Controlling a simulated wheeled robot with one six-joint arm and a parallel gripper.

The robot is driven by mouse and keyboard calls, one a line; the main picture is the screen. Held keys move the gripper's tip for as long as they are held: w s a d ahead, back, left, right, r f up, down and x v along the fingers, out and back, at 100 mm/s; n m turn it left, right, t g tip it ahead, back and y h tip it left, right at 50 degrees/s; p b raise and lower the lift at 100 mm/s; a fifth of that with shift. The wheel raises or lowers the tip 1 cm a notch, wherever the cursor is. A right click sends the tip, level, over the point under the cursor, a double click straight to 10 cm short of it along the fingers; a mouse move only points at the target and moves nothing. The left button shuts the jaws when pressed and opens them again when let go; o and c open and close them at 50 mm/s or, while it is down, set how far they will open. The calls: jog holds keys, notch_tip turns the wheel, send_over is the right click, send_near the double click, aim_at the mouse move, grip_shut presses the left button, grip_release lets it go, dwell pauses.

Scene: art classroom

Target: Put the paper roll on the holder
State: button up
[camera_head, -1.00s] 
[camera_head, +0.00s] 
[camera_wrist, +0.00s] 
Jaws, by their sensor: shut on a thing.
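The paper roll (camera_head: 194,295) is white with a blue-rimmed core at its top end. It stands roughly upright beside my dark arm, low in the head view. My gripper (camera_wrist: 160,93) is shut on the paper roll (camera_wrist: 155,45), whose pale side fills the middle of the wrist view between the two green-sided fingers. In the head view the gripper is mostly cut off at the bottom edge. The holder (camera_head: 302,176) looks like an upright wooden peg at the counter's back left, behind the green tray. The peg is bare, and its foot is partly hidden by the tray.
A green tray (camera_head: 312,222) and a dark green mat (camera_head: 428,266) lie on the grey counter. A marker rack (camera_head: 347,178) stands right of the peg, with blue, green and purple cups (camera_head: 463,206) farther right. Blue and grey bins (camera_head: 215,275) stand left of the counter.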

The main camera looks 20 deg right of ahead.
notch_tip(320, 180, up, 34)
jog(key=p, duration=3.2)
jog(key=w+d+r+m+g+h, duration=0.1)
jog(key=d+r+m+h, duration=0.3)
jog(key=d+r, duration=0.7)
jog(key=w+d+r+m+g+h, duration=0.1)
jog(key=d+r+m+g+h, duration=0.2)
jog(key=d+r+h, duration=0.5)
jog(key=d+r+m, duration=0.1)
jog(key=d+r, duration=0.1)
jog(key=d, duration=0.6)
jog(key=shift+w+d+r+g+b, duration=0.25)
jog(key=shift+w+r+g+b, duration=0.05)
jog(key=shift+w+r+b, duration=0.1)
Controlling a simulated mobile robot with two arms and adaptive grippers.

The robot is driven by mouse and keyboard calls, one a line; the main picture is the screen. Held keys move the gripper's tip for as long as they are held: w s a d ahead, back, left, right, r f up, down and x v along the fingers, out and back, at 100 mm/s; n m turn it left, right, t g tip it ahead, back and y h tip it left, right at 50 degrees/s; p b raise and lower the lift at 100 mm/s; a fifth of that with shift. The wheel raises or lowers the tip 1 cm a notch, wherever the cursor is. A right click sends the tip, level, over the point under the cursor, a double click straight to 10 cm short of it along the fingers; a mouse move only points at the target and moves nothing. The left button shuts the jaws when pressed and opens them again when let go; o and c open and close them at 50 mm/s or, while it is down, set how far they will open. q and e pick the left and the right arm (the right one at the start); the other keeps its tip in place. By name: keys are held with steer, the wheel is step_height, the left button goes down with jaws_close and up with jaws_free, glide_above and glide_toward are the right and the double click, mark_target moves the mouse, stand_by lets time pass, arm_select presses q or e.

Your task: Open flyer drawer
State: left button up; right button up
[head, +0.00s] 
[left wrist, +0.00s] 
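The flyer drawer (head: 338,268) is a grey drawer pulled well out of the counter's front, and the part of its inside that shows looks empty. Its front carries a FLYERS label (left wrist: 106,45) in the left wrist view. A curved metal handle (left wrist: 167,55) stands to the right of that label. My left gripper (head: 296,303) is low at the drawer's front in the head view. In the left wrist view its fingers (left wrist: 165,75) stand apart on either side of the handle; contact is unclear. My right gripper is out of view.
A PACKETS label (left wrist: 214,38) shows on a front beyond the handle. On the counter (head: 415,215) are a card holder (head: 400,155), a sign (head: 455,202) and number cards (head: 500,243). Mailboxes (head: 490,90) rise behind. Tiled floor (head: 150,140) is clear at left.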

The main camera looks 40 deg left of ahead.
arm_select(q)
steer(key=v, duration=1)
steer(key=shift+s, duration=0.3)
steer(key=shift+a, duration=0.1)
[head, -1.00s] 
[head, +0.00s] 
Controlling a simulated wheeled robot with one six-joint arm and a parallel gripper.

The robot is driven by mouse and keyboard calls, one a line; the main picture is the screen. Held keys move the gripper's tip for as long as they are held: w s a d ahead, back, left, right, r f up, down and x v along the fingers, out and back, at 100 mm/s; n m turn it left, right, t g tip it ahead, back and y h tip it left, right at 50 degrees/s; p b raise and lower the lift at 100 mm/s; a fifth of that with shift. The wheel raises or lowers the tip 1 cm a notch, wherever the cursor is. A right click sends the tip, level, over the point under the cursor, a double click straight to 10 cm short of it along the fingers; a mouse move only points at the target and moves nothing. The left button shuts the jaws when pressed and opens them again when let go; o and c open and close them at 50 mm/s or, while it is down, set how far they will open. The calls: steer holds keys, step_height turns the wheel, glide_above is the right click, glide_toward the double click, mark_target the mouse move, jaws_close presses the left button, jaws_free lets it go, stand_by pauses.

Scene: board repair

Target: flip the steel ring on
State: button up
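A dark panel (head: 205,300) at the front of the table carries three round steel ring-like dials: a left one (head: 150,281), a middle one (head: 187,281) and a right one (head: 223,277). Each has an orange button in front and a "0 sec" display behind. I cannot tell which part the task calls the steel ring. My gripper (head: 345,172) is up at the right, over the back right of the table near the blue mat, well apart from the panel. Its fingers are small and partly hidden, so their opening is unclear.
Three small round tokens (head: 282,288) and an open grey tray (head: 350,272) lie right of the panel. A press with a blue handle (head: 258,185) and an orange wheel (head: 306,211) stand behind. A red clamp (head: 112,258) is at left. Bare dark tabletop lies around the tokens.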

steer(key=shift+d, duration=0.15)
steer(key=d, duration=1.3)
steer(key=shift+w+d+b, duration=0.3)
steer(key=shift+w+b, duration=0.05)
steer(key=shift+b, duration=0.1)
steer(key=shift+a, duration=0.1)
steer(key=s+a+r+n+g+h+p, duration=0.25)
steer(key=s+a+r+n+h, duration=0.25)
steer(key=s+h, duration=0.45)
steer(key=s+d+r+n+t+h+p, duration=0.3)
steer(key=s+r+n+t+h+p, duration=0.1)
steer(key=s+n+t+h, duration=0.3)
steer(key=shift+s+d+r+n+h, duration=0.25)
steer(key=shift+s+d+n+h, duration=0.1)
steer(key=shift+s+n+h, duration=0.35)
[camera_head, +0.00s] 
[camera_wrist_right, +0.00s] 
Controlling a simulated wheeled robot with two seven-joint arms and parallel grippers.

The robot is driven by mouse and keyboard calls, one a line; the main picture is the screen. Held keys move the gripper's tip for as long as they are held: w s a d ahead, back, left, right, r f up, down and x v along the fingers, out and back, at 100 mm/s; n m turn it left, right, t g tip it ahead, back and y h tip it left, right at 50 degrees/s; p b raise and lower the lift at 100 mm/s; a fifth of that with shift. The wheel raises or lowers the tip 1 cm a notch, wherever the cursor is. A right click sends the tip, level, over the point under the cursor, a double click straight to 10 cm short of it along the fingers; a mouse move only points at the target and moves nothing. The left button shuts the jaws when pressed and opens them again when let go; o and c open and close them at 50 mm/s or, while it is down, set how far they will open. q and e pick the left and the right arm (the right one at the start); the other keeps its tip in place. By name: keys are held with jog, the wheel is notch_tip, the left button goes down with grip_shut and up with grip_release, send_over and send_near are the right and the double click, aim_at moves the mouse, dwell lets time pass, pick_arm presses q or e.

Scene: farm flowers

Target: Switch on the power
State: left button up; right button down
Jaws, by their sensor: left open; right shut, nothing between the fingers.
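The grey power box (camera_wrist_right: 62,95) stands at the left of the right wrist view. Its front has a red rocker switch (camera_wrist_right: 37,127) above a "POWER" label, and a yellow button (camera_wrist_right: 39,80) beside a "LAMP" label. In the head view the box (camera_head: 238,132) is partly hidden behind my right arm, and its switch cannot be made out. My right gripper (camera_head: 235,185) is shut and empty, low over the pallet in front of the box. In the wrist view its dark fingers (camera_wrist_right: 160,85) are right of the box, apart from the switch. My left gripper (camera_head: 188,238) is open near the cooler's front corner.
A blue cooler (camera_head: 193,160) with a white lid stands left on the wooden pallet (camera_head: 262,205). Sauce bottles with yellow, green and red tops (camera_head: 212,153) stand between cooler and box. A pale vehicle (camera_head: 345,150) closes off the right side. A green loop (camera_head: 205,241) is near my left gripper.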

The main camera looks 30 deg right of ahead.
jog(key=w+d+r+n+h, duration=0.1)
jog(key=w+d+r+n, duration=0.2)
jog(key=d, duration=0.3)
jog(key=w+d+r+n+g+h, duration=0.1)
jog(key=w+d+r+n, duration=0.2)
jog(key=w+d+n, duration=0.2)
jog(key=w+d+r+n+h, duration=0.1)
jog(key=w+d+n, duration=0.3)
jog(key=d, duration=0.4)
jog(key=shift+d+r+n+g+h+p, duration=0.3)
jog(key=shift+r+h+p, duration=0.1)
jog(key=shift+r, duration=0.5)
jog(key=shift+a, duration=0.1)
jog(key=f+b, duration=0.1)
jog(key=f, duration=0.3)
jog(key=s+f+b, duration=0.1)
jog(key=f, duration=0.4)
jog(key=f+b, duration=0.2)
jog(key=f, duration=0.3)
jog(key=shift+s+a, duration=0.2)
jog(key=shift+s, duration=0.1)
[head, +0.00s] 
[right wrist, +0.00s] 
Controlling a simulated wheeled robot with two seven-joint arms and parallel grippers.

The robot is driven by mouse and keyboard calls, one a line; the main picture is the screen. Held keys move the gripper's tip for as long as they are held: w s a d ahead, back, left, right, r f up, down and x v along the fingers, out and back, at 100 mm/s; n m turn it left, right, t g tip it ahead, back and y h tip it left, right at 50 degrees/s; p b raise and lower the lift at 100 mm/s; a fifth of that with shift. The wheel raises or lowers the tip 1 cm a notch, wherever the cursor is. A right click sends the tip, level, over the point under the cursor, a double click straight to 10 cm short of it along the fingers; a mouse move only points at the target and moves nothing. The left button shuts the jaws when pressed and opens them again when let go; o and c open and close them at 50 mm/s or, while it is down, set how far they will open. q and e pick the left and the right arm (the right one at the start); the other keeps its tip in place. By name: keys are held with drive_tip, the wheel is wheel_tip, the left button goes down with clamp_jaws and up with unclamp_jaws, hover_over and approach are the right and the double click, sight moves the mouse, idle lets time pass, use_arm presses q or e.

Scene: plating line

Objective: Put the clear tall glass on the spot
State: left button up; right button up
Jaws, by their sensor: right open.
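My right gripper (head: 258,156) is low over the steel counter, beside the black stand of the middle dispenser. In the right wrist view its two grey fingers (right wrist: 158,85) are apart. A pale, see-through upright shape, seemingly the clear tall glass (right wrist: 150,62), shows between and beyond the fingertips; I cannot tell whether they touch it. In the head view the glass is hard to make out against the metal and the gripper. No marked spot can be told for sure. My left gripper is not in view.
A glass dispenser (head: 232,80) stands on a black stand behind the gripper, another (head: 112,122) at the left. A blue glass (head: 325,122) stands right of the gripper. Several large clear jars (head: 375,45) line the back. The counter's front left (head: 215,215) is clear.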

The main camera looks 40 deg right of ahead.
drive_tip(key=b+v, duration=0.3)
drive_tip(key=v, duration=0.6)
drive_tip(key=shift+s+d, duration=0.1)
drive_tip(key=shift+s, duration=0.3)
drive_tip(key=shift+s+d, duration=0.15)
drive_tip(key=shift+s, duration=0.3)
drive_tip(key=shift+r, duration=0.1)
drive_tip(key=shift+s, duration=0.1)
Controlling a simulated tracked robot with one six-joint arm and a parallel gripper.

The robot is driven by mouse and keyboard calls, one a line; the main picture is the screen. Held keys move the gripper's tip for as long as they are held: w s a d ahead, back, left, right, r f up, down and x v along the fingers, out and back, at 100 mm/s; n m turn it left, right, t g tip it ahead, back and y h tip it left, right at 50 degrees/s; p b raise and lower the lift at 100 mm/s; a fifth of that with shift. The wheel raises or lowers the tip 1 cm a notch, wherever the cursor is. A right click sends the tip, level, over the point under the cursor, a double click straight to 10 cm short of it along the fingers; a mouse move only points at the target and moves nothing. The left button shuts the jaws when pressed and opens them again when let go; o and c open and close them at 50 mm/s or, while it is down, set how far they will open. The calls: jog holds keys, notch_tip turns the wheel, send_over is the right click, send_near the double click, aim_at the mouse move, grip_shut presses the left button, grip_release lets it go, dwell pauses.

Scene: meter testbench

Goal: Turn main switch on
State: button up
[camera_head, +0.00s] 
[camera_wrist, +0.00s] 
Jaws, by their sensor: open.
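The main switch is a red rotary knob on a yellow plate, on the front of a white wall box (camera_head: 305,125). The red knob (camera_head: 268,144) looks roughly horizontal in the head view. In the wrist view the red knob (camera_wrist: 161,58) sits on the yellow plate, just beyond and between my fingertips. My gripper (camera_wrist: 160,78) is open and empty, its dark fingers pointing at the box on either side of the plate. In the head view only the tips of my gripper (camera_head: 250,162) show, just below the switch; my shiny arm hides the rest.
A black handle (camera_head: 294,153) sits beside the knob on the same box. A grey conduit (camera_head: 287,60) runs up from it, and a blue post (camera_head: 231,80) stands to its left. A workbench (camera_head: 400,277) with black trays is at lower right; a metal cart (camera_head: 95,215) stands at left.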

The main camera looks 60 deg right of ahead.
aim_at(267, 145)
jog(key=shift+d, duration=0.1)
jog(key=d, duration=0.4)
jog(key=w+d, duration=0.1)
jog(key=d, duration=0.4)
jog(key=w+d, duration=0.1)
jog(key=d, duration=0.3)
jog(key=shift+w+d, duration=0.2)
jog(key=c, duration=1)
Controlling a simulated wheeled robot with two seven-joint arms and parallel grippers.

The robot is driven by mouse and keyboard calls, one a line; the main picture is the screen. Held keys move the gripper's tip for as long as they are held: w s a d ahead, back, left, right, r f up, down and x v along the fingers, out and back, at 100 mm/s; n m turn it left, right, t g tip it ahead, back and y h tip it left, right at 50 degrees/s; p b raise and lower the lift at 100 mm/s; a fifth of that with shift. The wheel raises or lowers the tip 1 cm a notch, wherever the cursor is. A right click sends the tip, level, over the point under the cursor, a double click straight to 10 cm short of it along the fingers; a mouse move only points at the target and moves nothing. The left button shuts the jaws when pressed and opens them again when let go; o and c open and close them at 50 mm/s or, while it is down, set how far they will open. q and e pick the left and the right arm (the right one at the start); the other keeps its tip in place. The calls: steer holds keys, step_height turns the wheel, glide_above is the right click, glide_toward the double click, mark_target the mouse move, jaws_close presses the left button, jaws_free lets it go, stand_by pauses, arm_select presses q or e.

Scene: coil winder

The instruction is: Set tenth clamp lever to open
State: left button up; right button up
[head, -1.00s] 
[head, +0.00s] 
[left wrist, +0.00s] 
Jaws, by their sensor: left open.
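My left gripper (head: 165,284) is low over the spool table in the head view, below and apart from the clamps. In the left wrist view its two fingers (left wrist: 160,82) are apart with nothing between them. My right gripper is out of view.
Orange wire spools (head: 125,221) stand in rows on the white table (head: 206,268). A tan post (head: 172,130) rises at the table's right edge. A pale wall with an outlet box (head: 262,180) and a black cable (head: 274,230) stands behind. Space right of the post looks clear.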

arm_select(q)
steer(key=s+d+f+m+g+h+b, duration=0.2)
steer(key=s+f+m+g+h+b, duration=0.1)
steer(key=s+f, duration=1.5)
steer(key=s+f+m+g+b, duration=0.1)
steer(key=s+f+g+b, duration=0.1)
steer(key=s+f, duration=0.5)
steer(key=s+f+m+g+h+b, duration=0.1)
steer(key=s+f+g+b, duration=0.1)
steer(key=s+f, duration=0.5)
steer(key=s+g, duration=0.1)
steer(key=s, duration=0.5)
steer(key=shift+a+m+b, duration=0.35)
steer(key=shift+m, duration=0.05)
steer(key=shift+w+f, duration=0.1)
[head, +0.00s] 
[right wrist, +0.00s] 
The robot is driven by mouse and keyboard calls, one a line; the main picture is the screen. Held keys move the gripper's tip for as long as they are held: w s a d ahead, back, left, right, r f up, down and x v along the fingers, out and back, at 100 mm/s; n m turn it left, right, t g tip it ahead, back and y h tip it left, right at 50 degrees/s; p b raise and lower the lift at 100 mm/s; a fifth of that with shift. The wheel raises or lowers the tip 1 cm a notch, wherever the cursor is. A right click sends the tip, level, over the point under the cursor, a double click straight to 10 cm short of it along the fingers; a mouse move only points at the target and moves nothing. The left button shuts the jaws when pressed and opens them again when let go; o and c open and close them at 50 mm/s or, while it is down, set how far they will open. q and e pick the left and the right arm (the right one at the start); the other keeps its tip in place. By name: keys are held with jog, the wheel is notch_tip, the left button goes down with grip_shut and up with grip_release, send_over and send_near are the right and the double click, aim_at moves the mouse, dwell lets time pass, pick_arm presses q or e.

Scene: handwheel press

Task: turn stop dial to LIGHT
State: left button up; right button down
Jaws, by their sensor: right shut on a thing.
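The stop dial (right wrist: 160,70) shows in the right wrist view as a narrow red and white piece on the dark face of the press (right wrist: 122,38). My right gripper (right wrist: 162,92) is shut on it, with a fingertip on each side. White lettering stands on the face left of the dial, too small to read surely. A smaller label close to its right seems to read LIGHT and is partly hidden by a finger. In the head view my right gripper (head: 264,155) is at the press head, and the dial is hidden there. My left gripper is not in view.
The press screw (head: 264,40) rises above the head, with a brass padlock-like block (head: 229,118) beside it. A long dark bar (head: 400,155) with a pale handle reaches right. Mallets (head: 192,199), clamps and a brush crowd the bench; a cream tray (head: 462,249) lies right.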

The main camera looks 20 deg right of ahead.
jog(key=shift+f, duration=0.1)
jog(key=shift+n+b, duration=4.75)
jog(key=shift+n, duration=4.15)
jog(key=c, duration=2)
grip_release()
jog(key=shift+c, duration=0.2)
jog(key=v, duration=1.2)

STATED EXERCISE
Copy every line above that includes the string "Scene".

FINISHED TASK
Scene: art classroom
Scene: board repair
Scene: farm flowers
Scene: plating line
Scene: meter testbench
Scene: coil winder
Scene: handwheel press

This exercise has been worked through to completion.